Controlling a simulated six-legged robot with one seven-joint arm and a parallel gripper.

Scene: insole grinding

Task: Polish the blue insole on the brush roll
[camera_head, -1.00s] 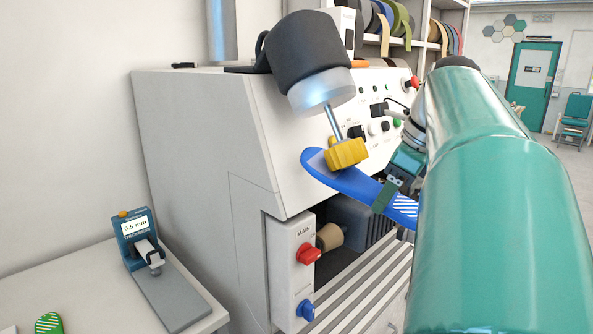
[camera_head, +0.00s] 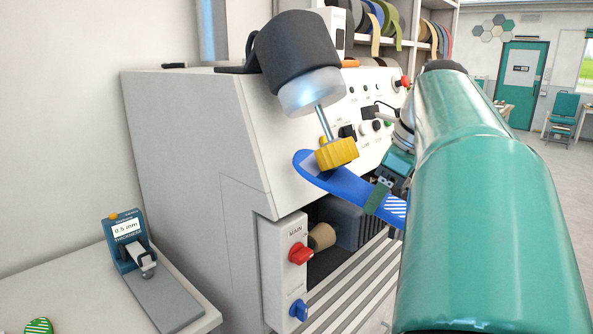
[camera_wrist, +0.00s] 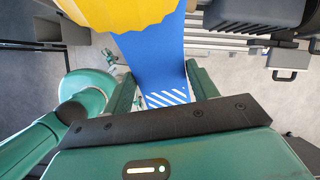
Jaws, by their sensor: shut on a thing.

Exercise requirements:
Pictures are excluded; copy all other data exactly as shown.

Result of this task:
Controlling a simulated six-legged robot with one seven-joint arm and a parallel gripper.

Scene: insole grinding

Task: Polish the blue insole on the brush roll
[camera_head, -1.00s] 
[camera_head, +0.00s] 
[camera_wrist, +0.00s] 
Jaws, by their sensor: shut on a thing.

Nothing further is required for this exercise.